İstanbul’da ne olduğumu ve ne yapacağımı aradığım yıllarda  fotoğraf makinasını tekrar elime aldım. Ama bu defa vesikalık ya da topluluk fotoğrafı çekmeyecektim. İstanbul Şişhane’de avize fotoğrafları çeken bir fotoğrafçının yanında asistanlık yapmaya başladım. Şanslıydım. Avizelerin renk geçişleri, parlaklıkları, yansımaları bana renk ve ışık konusunda çok şey öğretti. Bu çalışma şeklini sevmiştim.  Nihayet bir çıkış yolu bulmuştum ve alternatif bir yaşam gerçekleştirebilirdim. Buna rağmen fotoğraf makinası ile para kazanmak beni sadece meslek sahibi yapar. Fotoğrafın duygularımı ifade etmek için bir argüman haline gelmesi ise çok daha sonra oldu. 

 Fotoğrafla ilgili amatör dünyayla tanıştım.

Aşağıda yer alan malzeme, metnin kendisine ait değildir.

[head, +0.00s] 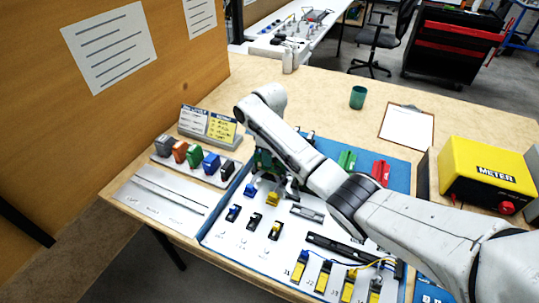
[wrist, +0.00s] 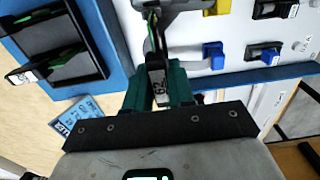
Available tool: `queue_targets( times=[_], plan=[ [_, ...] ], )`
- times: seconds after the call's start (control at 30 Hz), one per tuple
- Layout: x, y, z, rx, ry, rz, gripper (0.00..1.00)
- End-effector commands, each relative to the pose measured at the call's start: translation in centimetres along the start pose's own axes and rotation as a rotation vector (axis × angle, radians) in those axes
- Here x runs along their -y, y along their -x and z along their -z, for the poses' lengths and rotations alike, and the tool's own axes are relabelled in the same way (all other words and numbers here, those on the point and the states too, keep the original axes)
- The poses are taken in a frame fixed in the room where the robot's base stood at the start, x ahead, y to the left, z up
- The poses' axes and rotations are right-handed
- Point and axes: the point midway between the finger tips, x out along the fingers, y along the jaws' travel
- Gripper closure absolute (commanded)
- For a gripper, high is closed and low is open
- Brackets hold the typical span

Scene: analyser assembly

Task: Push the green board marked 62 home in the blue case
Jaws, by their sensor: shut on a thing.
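My gripper (wrist: 158,92) is shut on a narrow board, the board marked 62 (wrist: 158,76), in the wrist view. The board shows nearly edge-on, with its white label between the green finger pads. Its far end reaches a pale grey part (wrist: 180,5) at the top edge; I cannot tell whether it sits in a slot there. A blue surface (wrist: 92,22) with dark, green-lined frames (wrist: 72,68) lies to the left; I cannot tell whether this is the blue case.
Blue (wrist: 213,54) and black (wrist: 264,52) clips stand on the white panel right of the gripper. In the head view, coloured blocks (head: 194,155) stand at the left, green (head: 347,160) and red (head: 381,171) pieces behind my arm, and a yellow meter (head: 487,172) at the right.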

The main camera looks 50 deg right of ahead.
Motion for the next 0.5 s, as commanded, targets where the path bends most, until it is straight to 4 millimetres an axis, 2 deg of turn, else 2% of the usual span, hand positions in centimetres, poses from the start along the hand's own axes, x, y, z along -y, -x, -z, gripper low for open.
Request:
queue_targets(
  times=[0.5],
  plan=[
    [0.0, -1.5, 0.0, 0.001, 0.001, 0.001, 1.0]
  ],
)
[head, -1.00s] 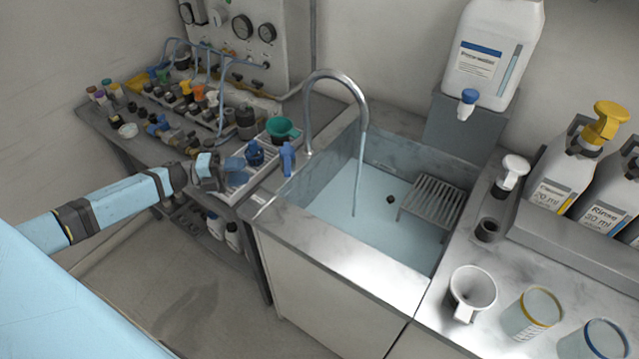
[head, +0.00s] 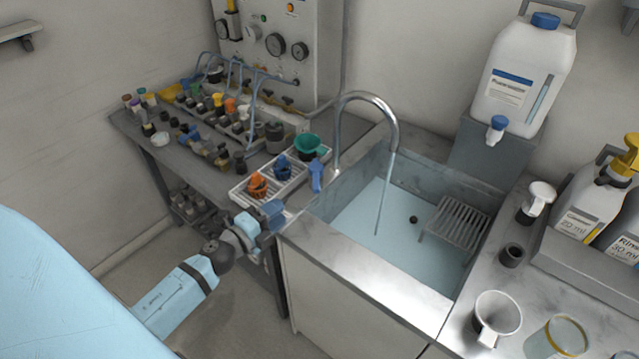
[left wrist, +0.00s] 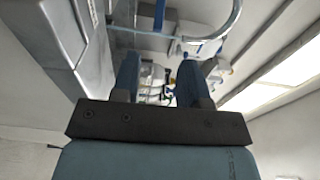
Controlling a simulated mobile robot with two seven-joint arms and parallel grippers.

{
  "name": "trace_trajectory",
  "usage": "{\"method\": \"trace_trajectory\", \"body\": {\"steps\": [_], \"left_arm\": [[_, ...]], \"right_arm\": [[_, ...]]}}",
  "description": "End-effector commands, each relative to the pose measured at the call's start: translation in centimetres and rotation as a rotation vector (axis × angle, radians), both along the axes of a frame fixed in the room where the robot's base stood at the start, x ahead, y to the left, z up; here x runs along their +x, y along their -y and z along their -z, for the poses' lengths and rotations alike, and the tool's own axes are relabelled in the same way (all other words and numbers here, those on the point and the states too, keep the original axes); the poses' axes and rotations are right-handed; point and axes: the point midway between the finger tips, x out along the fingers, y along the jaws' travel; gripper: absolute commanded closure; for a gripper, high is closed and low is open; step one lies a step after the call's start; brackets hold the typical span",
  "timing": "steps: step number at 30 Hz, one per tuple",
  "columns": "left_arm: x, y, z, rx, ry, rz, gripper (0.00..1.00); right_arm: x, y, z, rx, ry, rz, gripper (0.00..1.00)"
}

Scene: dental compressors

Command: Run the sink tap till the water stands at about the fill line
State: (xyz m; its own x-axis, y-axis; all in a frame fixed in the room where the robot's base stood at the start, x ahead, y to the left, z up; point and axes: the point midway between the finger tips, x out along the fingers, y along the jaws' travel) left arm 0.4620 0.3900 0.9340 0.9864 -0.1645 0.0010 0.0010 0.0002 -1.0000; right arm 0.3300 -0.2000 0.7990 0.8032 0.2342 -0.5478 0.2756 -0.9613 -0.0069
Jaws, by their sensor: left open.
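The sink (head: 345,262) holds pale blue water, and a thin water stream (head: 383,205) falls into it from the arched chrome tap (head: 368,97). The tap's blue lever (head: 316,176) stands upright left of the spout. I cannot make out a fill line on the basin walls. My left gripper (head: 272,214) is open and empty at the sink's left front corner, in front of the lever and apart from it. In the left wrist view its two blue fingers (left wrist: 160,78) are spread, with the curved spout (left wrist: 236,18) beyond. My right gripper is not in view.
A white tray (head: 240,195) with orange, blue and green-topped parts lies left of the sink. A metal rack (head: 455,228) sits in the basin. A water canister (head: 525,75) stands behind. A funnel (head: 497,312) and beaker (head: 556,338) stand on the right counter.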

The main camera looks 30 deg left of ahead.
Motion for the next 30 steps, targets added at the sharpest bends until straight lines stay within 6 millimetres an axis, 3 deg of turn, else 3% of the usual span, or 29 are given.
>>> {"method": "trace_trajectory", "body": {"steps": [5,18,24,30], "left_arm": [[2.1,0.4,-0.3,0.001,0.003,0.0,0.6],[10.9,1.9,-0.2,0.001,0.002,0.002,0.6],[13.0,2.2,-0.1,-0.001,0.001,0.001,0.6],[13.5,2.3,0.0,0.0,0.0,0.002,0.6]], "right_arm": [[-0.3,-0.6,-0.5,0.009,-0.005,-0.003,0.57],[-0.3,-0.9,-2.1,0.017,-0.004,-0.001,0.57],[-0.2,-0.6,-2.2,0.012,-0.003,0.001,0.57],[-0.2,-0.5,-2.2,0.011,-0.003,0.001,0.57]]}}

Etkinliklere katıldım. Doğada fotoğraf çekmeye başladım. Bu yolculuklarda çok sevdiğim hocalarım ve fotoğrafçı arkadaşlarım oldu. Böyle böyle kendi dünyamı inşa ettim. Sonra da bunu göstermek istedim. Böyle bir dünya da var demek istedim. 

Başlangıç bu şekilde oldu. Elbette zamanla değiştiği ve dönüştüğü yerler oldu. Kendi dünyam değiştikçe fotoğrafların renkleri de değişti. 

 -Aynı zamanda video da çekiyorsunuz. Hangisi daha keyifli? 

Her ikisi de çok keyifli benim için. Video hayatıma sonradan girdiği için daha çok heyecanlanıyorum. Sadece görüntüye değil, seslere de kulak kabartmak gerekiyor. Sadece çekmek yetmiyor, görüntüleri sıralamak da duygu akışını değiştiriyor. Sanırım ilerleyen zamanlarımda video, fotoğraftan daha çok yer kaplayacak hayatımda. 

-Fotoğraflarınızda karla kaplı düzlükler, kuzular, atlar görüyoruz çoğunlukla. Yaşadığınız toprakları bir fotoğrafçı olarak insanlara aktarmak nasıl bir his?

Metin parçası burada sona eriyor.